Another hour later, another call. This time she called Triple-A and was told the direction-impaired driver terminated the request, which was her prerogative. Unfortunately, nobody bothered to tell my wife; neither Sparky the driver nor the dispatcher. This caused the entire process to start again.
You'd think a national auto rescue agency would have more than one driver in a large metropolitan area. Still, it would be up to another hour.
Meanwhile at work, it's getting pretty bleak. The entire crew has left for the day and I'm holding down the fort. If I were the easily shakeable sort, I'd be terrified. Instead I was bored. Horribly bored. So bored that I had to resort to doing my own work. And maybe watching a little South Park.

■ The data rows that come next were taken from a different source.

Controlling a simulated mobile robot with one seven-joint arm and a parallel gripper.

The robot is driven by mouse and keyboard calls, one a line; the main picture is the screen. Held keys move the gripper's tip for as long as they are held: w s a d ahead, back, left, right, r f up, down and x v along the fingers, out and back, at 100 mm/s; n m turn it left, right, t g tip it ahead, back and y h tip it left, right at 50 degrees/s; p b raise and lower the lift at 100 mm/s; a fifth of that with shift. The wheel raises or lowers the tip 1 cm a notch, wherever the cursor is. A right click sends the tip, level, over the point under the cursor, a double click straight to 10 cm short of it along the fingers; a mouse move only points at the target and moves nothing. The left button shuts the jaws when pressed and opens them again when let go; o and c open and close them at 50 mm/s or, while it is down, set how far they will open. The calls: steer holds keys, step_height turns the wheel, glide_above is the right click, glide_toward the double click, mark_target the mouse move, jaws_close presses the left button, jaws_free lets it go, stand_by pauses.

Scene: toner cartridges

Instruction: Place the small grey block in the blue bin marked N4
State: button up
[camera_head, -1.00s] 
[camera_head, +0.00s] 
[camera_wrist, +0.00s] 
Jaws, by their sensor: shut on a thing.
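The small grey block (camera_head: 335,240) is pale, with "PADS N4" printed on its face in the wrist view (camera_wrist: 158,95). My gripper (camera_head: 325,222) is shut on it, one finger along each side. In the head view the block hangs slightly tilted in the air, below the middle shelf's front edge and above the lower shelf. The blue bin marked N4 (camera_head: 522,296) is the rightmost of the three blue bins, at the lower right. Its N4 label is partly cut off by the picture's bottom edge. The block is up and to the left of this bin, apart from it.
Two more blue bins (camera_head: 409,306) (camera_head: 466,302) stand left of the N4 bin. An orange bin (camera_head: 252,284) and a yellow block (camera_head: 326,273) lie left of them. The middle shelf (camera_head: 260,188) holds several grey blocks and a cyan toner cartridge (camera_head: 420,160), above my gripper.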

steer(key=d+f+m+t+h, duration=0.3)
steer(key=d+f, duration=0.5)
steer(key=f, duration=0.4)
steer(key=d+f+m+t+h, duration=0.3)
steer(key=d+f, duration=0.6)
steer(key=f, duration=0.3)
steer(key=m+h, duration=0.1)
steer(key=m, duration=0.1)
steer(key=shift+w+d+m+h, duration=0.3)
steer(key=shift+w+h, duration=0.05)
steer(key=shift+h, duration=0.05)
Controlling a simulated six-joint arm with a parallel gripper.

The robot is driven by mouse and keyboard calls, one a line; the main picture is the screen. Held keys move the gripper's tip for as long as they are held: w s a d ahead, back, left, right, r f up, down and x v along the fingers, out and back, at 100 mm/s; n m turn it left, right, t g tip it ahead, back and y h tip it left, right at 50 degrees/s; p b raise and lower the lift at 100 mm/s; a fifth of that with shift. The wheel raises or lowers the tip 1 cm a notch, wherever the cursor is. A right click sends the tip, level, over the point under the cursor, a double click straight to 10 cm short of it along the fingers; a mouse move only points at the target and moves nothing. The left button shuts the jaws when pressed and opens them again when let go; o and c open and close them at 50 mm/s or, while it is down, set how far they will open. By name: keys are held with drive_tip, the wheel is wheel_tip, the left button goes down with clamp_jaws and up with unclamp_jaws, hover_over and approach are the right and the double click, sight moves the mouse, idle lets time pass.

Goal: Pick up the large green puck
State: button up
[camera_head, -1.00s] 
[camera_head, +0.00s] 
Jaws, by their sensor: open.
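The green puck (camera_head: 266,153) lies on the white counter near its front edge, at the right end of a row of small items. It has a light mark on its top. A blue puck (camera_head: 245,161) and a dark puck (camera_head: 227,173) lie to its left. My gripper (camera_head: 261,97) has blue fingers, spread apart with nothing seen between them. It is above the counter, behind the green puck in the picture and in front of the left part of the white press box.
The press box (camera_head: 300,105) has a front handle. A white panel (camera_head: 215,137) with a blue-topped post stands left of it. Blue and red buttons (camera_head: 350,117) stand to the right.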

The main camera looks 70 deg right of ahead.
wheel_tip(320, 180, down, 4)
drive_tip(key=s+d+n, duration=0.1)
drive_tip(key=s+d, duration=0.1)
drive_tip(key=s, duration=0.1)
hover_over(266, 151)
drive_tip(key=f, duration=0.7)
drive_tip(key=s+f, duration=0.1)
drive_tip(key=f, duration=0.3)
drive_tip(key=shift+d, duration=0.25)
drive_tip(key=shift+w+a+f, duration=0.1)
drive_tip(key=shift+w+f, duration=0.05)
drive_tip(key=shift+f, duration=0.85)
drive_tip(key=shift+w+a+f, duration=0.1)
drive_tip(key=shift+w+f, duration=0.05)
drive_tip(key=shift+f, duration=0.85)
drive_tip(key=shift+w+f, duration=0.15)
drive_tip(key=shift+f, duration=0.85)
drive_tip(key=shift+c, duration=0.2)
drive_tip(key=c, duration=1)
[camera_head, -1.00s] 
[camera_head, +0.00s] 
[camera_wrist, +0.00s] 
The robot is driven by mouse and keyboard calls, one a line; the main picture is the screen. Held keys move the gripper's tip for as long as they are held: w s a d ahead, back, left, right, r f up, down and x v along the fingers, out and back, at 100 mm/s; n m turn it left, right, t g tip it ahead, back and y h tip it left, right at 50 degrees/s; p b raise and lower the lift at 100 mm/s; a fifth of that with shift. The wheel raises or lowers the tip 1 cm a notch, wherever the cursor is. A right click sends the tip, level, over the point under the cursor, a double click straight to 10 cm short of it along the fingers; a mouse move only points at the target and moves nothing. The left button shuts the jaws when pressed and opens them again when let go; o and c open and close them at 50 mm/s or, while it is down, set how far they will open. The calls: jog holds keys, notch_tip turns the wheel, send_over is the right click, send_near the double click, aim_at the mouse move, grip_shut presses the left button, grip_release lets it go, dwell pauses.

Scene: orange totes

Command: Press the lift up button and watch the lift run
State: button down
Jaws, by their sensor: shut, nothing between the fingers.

The next wifely call revealed that the battery was dead. Why? Because Sparky the Direction-Impaired driver told my wife to leave the headlights on so she could be located easier. Meanwhile the occupant of the house in front of which my wife was broken down, wandered over to inquire what she was doing parked across her driveway. Once explained, she was terribly accommodating, offering food and a rest room, just in case.
Eventually a second driver showed up and had the car running in no time. He was polite, had no trouble finding her at all and really wanted to assist her.
Closing in on ten pm, I was rescued from work.
My wife said she'd be at Pep Boys first thing in the morning, bless her, to get the bad tire replaced (we had a warranty). I took the opportunity to sleep late.
Unfortunately so did my wife. Or rather, her alarm slept late.
Off I went to Pep Boys, in a flurry of loving epithets and general four-letter verbal exercises. Pep Boys, to their credit, jumped right on matters.
I somehow managed to VPN into work, thus becoming the first member of my department ever to work from Pep Boys.
Hours later, I had my replaced tire. Too many hours, in fact, to efficiently return to work, so I went home.
While home, my wife informed me she couldn't find her credit cards.
Yes, the Tire Incident had morphed into a Missing Credit Card incident. [I am not blaming any organization or person, other than perhaps my wife for not having had them stapled to her forehead].
I had a doctor's appointment at seven. Something looked odd about the car. Of course something looked odd - I had a flat. Yes, another flat - this time on a different tire.
Cursing Pep Boys and the Universe in general, I tore through the trunk, looking for our poor excuse for a spare and the tools necessary to change it. Naturally the tire was in plain sight but the tools had entered the fifth dimension, which is located either at the very bottom of a car's trunk or the very bottom of a woman's pocketboot.
Continuing to curse, I somehow managed to change the tire with enough time to get to the doctor's.
While there, I inquired whether he had gotten a referral from my primary.
Didn't he talk to me about this? He just went cash-only. No insurance.
Well, that was awkward.
And wasn't his fee exactly the amount of money I had for the week?
Meanwhile, my wife had taken the entire day off and was spending it snoring on the couch. As she had given up sleep for lent forty years ago, I left her alone.
Back among the living, the wife took care of her missing credit cards and license, then went back, again, to Pep Boys. Pep Boys fixed the issue with haste.
I don't know what they did to my car but it tends to veer toward Pep Boys whenever it sees one.
After a day of rest, we were off to visit friends.
SMASH - out of the supermarket, we were almost hit.
BLORP - fifteen minutes later we narrowly avoided hitting yet another kamikaze deer.
Go ahead - tell me it's not personal.